The dismissal of Lucas came with 15 minutes remaining, a ridiculous trip in the middle of the pitch when he had no chance of getting the ball from Lescott which meant the Brazilian's second booking of the game and a red card. Everton had most of the game after that, Arteta running much of it. Benitez brought on Mascherano for Riera to try to keep Liverpool in the game.

Did Liverpool really want this? In the grand scheme of their extraordinary season, the FA Cup is not such a great loss. Had Benitez been given a choice of winning against Chelsea on Sunday or Everton last night he would have taken the former. Nevertheless, when Goodison erupted as Gosling squeezed his deflected his shot into the far post you knew that they had lost a famous game.

The jokes about Everton rushing this match out on DVD to be on sale in the club shop this morning can start now among Liverpool fans. They claim they have bigger fish to fry. For one night at least, however, the blue part of the city celebrated like they had won the FA Cup. If they really want to make some history, that is what Everton must do now.

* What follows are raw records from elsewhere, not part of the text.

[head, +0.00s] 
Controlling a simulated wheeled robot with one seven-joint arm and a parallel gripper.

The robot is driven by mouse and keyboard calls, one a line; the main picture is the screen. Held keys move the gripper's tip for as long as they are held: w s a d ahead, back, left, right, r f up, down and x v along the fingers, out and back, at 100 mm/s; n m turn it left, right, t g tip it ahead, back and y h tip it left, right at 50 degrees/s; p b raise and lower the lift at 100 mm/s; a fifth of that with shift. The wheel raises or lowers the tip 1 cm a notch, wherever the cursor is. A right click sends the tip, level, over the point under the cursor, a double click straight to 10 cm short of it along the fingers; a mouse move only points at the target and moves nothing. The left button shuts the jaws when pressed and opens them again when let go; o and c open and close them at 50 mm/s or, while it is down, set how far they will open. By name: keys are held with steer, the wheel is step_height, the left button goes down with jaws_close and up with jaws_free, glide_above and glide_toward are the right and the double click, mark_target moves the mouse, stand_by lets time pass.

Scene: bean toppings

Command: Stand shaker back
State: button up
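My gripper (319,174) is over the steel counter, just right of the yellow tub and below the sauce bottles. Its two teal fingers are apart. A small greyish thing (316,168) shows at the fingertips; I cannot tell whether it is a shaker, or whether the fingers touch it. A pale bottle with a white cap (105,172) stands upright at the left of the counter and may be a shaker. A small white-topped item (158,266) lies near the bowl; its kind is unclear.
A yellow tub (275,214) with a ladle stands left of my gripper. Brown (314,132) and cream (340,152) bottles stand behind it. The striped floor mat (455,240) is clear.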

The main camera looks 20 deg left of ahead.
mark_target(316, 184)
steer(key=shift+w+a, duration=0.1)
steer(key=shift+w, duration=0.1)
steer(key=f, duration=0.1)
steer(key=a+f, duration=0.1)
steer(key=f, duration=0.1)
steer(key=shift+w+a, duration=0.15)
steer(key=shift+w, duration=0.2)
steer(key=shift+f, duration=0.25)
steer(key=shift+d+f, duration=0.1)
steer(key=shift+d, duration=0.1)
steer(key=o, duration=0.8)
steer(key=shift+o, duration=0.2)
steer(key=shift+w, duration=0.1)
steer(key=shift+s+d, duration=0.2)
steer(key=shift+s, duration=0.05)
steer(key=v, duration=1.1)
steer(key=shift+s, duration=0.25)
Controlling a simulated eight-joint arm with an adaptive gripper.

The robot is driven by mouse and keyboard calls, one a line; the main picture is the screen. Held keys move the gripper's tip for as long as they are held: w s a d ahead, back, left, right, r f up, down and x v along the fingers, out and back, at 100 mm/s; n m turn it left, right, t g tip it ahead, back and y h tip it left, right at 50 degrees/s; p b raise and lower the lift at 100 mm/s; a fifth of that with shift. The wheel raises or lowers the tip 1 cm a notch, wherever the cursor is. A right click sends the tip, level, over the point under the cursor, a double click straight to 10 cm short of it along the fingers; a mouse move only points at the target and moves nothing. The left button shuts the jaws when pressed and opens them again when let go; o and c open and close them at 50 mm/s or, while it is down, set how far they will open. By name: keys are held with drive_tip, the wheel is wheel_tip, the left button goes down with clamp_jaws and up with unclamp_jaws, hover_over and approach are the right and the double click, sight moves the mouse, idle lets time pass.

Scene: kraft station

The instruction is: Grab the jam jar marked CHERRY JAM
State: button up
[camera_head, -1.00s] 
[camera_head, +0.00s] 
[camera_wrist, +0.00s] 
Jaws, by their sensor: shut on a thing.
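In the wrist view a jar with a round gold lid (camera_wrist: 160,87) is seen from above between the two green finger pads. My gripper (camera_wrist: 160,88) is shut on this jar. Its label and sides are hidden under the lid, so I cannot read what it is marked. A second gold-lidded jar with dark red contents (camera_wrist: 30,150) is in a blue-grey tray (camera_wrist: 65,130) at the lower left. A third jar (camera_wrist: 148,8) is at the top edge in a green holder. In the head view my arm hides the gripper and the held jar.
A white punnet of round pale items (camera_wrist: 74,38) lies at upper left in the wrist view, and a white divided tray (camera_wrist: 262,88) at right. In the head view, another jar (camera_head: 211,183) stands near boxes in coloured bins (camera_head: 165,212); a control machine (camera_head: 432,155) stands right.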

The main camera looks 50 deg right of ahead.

Everton (4-4-2): Howard; Hibbert, Jagielka, Lescott, Baines; Osman, Neville, Arteta, Pienaar (Rodwell, 60); Fellaini (Gosling, 52), Cahill. Substitutes not used: Nash (gk), Yobo, Van der Meyde, Castillo, Jacobsen.

Liverpool (4-2-3-1): Reina; Arbeloa, Carragher, Skrtel, Dossena; Lucas, Alonso; Kuyt, Gerrard (Benayoun, 15), Riera (Mascherano, 80); Torres. Substitutes not used: Cavalieri (gk), Hyypia, Agger, Babel, El Zhar.

Referee: A Wiley (Staffordshire).

ITV score another own-goal

ITV's much-criticised coverage of the FA Cup was subject to further scrutiny last night when it's live coverage of the game at Goodison Park was inexplicably interrupted for a commercial break during extra time – and it was during that break the only goal in 120 minutes of play was scored by Dan Gosling. The live coverage returned just in time to catch the start of Everton's delirious celebrations. "I'm afraid it came at a pretty bad time for us," a sheepish presenter Steve Rider said afterwards. "If you missed the goal, our apologies."